Carefully think how your information architecture or maps and topics structure translates into the navigation presented on your website.

Internal linking

Internal linking occurs when you link between two URLs that belong to your website. Contextual linking provides your readers with additional helpful resources. It also helps search engine robots navigate through your domain. It makes it easier to reach URLs that otherwise would be harder to access. For example when it takes a lot of steps from the homepage to reach them.

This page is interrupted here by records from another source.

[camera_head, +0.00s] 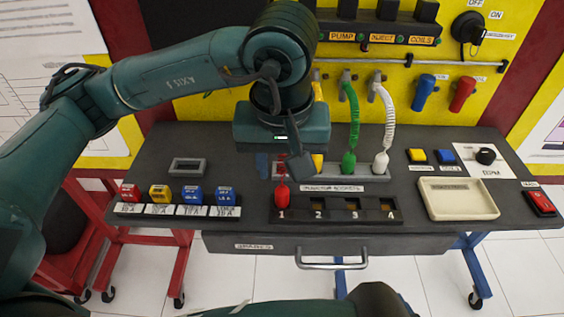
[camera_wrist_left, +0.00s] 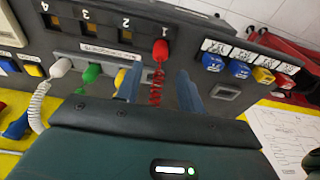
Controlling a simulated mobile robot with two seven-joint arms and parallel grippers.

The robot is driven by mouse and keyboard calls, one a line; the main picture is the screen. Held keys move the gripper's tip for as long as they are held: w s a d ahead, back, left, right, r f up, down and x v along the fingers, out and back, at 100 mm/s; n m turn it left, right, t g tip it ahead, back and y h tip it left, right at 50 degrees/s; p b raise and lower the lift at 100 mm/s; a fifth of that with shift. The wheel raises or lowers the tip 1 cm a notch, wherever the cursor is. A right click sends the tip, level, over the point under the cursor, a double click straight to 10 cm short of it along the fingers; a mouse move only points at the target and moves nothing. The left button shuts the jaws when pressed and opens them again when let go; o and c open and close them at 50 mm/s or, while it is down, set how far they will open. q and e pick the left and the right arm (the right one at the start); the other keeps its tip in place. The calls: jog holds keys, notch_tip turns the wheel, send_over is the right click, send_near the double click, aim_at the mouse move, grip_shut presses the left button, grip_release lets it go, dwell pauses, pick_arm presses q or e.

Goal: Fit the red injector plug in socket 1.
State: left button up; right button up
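The red injector plug (camera_head: 282,195) stands upright at socket 1, the leftmost place of the numbered socket strip (camera_head: 335,214) in the head view. In the left wrist view, the red plug (camera_wrist_left: 160,50) stands at the number 1, with its red coiled cord running between my fingers. My left gripper (camera_head: 281,167) is just above and behind the plug. In the wrist view its two fingers (camera_wrist_left: 160,80) are spread apart with a gap on both sides of the cord. Whether the plug is fully seated cannot be told. My right gripper is not in view.
A green plug (camera_head: 349,162) and a white plug (camera_head: 381,163) stand in the rack behind the strip, with a yellow one partly hidden by my gripper. Coloured fuse blocks (camera_head: 178,194) are at the left. A cream tray (camera_head: 457,212) is at the right.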

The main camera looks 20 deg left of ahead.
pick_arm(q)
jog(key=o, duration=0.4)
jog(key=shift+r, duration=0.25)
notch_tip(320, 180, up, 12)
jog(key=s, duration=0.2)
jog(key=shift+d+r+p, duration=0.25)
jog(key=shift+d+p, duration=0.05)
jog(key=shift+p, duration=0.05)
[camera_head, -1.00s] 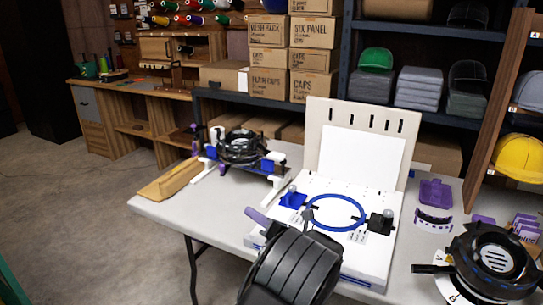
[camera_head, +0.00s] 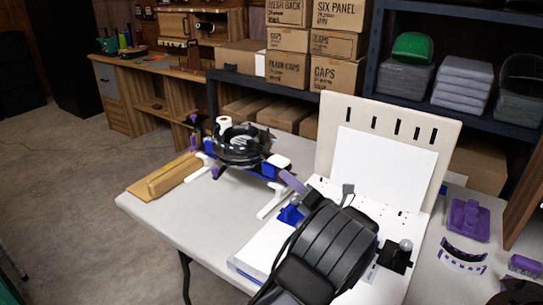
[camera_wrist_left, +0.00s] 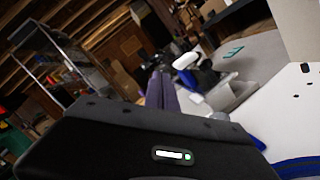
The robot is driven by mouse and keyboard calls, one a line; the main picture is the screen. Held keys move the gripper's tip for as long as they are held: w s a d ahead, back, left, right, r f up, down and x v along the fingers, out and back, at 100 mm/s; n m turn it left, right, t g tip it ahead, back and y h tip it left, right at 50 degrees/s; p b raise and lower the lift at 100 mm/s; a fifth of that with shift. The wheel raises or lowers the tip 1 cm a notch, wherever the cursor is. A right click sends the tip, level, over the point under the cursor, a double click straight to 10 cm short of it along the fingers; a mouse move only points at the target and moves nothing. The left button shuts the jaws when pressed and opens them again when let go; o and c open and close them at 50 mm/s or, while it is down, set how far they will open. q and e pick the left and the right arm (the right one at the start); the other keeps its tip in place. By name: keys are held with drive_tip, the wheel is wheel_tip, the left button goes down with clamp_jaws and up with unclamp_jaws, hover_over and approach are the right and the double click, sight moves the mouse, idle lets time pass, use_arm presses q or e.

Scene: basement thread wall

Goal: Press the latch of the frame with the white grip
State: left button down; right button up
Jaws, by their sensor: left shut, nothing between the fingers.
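A round black frame (camera_head: 243,146) sits on a blue-and-white stand (camera_head: 270,203) at the left of the table. A white grip (camera_head: 279,160) sticks out at its right side; a pale grip-like piece also shows in the left wrist view (camera_wrist_left: 186,60). I cannot make out the latch clearly. My left gripper (camera_head: 285,174) has purple fingers, shut and empty, with tips just in front of the white grip; I cannot tell whether they touch. The fingers also show in the left wrist view (camera_wrist_left: 159,88). My right gripper is out of view.
A white board fixture (camera_head: 385,160) stands behind my left arm, with a blue block (camera_head: 291,214) beside it. A wooden piece (camera_head: 165,179) lies at the table's left edge. Purple parts (camera_head: 466,220) lie at the right. Boxes and shelves stand behind.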

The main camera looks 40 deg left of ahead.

To develop internal linking you can take advantage of DITA elements. Using relationship tables or related links is not only a good technical writing practice. It is also a very good solution for your SEO. What is more, such links are displayed at the end of your articles so they do not distract your customers from reading.

Diversity of elements

Long passages of paragraphs:

  • make it more complicated to find the right answer quickly

  • are harder to comprehend and overwhelming to a reader

  • can make your reader feel bored

You can easily prevent that. Different DITA elements can be rendered in many ways online thanks to the CSS language. It results in diverse webpages that present content in more approachable way. This is also indirectly improving your SEO by making users more engaged.

A note element is a good example of how to make your documentation more interesting and understandable. You can use it to make sure that users will not omit important information like warnings, things to remember, restrictions and cautions.
Remember: Using different DITA elements improves user experience by making documentation more readable which indirectly contributes to your SEO.
For example, if a user finds your webpage in search results but immediately leaves, it is a strong signal that it was not what they were looking for. Try to design your documentation in such a way that a user quickly finds the right answers rather than keep browsing the search results page (SERP). Using different DITA elements may help to highlight these answers properly.